This section provides a Java program that simulates the deadlock example - 5 Dining Philosophers.
The story of 5 dining philosophers is the most interesting illustration of the
deadlock problem. Here is the version of the story from the "The Java Tutorial" by
Sun Microsystems.
"Five philosophers are sitting at a round table. In front of each philosopher is
a bowl of rice. Between each pair of philosophers is one chopstick. Before an
individual philosopher can take a bite of rice, he must have two chopsticks,
one taken from the left, and one taken from the right.
The philosophers must find some way to share chopsticks such that they all get to eat.
"
Deadlock will occur in this story, if all philosophers are taking the chopstick
from the left side at the same time, and no one is willing to put down the chopstick
until he gets the chopstick on the right side.
Here is a Java program to simulate the story:
/**
* DinerThread.java
* Copyright (c) 2002 by Dr. Herong Yang
*/
import java.util.*;
public class DinerThread extends Thread {
public static final int numberOfThreads = 5;
public static Object[] listOfLocks = new Object[numberOfThreads];
public static char[] dinerTable = new char[4*numberOfThreads];
public static char[] lockedDiner = new char[4*numberOfThreads];
public static Random randomGenerator = new Random();
public static int unitOfTime = 500;
private int threadIndex;
public static void main(String[] a) {
for (int i=0; i<numberOfThreads; i++) listOfLocks[i] =
new Object();
for (int i=0; i<numberOfThreads; i++) {
dinerTable[4*i] = '|';
dinerTable[4*i+1] = ' ';
dinerTable[4*i+2] = '-';
dinerTable[4*i+3] = ' ';
lockedDiner[4*i] = ' ';
lockedDiner[4*i+1] = '|';
lockedDiner[4*i+2] = '=';
lockedDiner[4*i+3] = ' ';
}
for (int i=0; i<numberOfThreads; i++) {
Thread t = new DinerThread(i);
t.setDaemon(true);
t.start();
}
String lockedString = new String(lockedDiner);
System.out.println("The diner table:");
long step = 0;
while (true) {
step++;
System.out.println((new String(dinerTable))+" "+step);
if (lockedString.equals(new String(dinerTable)))
break;
try {
Thread.sleep(unitOfTime);
} catch (InterruptedException e) {
System.out.println("Interrupted.");
}
}
System.out.println("The diner is locked.");
}
public DinerThread(int i) {
threadIndex = i;
}
public void run() {
while (!isInterrupted()) {
try {
sleep(unitOfTime*randomGenerator.nextInt(6));
} catch (InterruptedException e) {
break;
}
// Try to get the chopstick on the left
Object leftLock = listOfLocks[threadIndex];
synchronized (leftLock) {
int i = 4*threadIndex;
dinerTable[i] = ' ';
dinerTable[i+1] = '|';
dinerTable[i+2] = '=';
try {
sleep(unitOfTime*1);
} catch (InterruptedException e) {
break;
}
// Try to get the chopstick on the right
Object rightLock =
listOfLocks[(threadIndex+1)%numberOfThreads];
synchronized (rightLock) {
dinerTable[i+2] = 'o';
dinerTable[i+3] = '|';
dinerTable[(i+4)%(4*numberOfThreads)] = ' ';
try {
sleep(unitOfTime*1);
} catch (InterruptedException e) {
break;
}
dinerTable[i] = '|';
dinerTable[i+1] = ' ';
dinerTable[i+2] = '-';
dinerTable[i+3] = ' ';
dinerTable[(i+4)%(4*numberOfThreads)] = '|';
}
}
}
}
}
In the program, the diner table is represented by an array of characters.

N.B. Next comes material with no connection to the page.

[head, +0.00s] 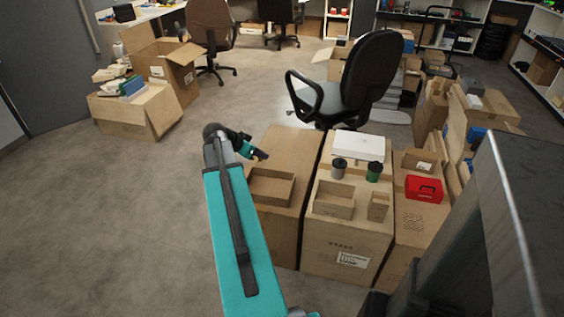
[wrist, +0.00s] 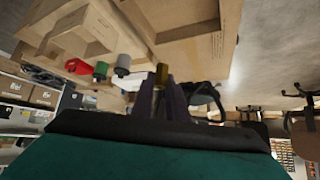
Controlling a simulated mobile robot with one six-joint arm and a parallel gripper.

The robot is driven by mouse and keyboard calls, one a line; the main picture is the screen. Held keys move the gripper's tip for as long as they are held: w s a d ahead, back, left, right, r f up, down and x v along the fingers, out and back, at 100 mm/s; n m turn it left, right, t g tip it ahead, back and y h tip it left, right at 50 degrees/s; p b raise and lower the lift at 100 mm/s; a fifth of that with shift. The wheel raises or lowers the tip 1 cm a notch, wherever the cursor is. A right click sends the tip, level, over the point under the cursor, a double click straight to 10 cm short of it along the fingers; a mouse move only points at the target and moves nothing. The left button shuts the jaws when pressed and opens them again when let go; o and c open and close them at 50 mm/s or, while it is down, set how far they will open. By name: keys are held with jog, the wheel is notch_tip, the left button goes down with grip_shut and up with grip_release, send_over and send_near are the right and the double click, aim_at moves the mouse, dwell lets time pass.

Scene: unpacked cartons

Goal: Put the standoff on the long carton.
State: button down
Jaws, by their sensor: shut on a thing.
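My gripper (head: 261,155) is at the end of my teal arm, at the left edge of the left carton's top in the head view. In the wrist view my gripper (wrist: 169,100) is shut on a small brass-coloured standoff (wrist: 161,74), which sticks out past the fingertips. The standoff is too small to make out in the head view. Three brown cartons stand side by side: a left one (head: 292,146), a middle one (head: 346,232) and a right one (head: 405,235). I cannot tell for certain which is the long carton; the left one's bare far top looks long.
An open shallow box (head: 271,187) sits on the left carton's near part. The middle carton bears a white box (head: 358,146), a grey cup (head: 339,168), a green cup (head: 374,171) and small open boxes. A red case (head: 424,188) is on the right carton. A black chair (head: 362,80) stands behind.

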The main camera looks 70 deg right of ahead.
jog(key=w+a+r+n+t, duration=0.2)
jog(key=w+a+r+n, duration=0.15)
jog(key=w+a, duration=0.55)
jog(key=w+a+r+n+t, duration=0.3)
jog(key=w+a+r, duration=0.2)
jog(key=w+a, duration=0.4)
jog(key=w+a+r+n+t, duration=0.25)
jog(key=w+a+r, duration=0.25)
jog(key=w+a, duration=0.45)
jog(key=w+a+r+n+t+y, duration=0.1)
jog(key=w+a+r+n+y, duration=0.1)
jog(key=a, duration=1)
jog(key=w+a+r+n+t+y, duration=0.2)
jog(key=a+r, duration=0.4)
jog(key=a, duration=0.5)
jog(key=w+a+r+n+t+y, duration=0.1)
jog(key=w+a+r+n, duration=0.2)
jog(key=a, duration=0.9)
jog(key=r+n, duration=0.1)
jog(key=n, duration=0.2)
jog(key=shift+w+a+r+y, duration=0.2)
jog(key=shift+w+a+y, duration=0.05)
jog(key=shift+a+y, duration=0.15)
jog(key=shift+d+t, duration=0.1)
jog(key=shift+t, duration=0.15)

'|' represents a chopstick, '-', '=' and 'o' represent a philosopher with
no chopstick, one chopstick and two chopsticks respectively.
There are 5 threads representing the 5 philosophers. Each of them will pause
for some time before trying to synchronize with the lock that is associated
with the chopstick on the left side. Once passed the first synchronization,
the thread will take the chopstick on the left side, and continue to try
to synchronize with the lock that is associated with the chopstick
on the right side. Once passed the second synchronization, the thread will
take the chopstick on the right side, and hold both chopsticks for a moment.
The threads will then put back both chopsticks and release both locks.
Execute the program several times. You will see that it behaves differently each time.
But soon or later, the diner table will be locked with each thread holding
a lock that is needed by the thread on the left side, and waiting for a lock
that is held by the thread on the right side.